Sailor Moon, a mythical superhero schoolgirl, emerged as an icon in Japanese animation and 90s culture. Originating in Asia, she found resonance in American society through exportation overseas. Her prime time unfolded in both Asia and America, yet the Sailor Moons, each unaware of the other’s experiences, converge in a symbolic meeting within a Chinatown in the US. Here, they connect hands, weaving fingers, and turn around, meeting the world with self-conscious eyes, revealing the wa ys in which the outer world consumes and perceives them in reality. 

This artistic gesture forms a coalition of absent elements and moments across diverse spaces and times in distinct universes, reflecting my personal journey. Dislocating from Korea to the US shapes my experience, unveiling the reality of living as a foreigner and an Asian woman in contemporary America. My artistic exploration delves into cultural symbols, addressing themes of conflicted cultural translation, immigration, otherness, and femininity, challenging issues of self-identification within the broader context of race, culture, and gender generalizations. Intrigued by the impact of media and image culture on individual identity formation, I draw from childhood memories to scrutinize the influence of images under socio-political and cultural pressures, exploring how children speak, listen, see, draw, and interact with influencing factors that reveal these pressures.

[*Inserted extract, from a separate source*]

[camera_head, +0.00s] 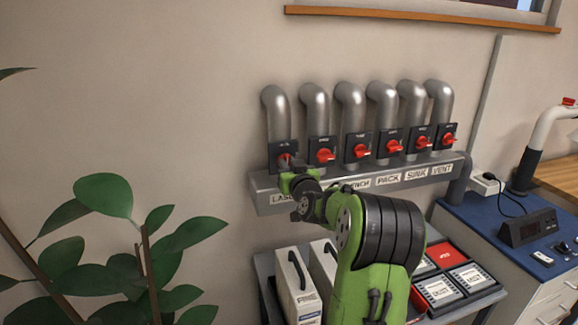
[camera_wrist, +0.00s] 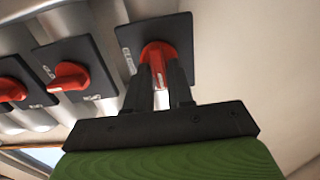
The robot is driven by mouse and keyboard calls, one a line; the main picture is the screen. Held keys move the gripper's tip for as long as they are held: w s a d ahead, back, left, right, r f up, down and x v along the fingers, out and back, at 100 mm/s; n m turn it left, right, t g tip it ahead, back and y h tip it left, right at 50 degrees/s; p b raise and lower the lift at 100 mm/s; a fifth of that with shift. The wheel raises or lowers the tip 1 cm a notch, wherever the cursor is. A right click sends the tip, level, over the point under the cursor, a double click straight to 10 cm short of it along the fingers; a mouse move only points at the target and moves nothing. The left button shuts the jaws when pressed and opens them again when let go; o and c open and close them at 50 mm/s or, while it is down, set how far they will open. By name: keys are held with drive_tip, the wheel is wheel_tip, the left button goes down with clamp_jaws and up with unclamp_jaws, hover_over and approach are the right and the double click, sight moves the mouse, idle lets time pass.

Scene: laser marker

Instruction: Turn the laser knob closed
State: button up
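The laser knob (camera_head: 285,157) is the leftmost red knob in the head view, on a dark square plate below a grey pipe. The rail label under it is mostly covered by my arm and begins with "LA". In the wrist view the red knob (camera_wrist: 158,48) stands on its black plate, its handle pointing down the picture between my fingers. My gripper (camera_wrist: 160,75) has one black finger on each side of the handle, close against it with little visible gap. In the head view my gripper (camera_head: 289,168) is at this knob and hides part of it.
Several more red knobs, such as the neighbouring one (camera_head: 325,155), line the rail (camera_head: 405,178) to the right. A plant (camera_head: 105,200) stands at the left. Below are white binders (camera_head: 297,285) and a dark tray (camera_head: 482,292) with labelled boxes. A blue-topped bench (camera_head: 480,215) is at the right.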

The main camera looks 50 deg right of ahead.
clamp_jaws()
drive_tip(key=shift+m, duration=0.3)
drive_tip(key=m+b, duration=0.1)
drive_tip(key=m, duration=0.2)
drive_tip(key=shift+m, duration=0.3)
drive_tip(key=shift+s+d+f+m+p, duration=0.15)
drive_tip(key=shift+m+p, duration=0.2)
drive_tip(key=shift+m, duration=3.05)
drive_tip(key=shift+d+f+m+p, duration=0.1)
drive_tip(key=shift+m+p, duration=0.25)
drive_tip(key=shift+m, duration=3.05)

My studio process integrates diverse elements of printmaking, textiles, and installation into the medium of painting. From dyeing my fabric to hand-sewing digitally printed textile images, screen printing, drawing, painting, and layering various images, this creative process responds to the complexities of navigating two different environments with distinct education systems and city politics. Through my work, I aim to reconcile fragmented and conflicted identities, employing a hybrid format that manipulates a full range of artistic languages — from sophisticated pictorial tools to childhood materials — in cute, naive, and uninhibited ways.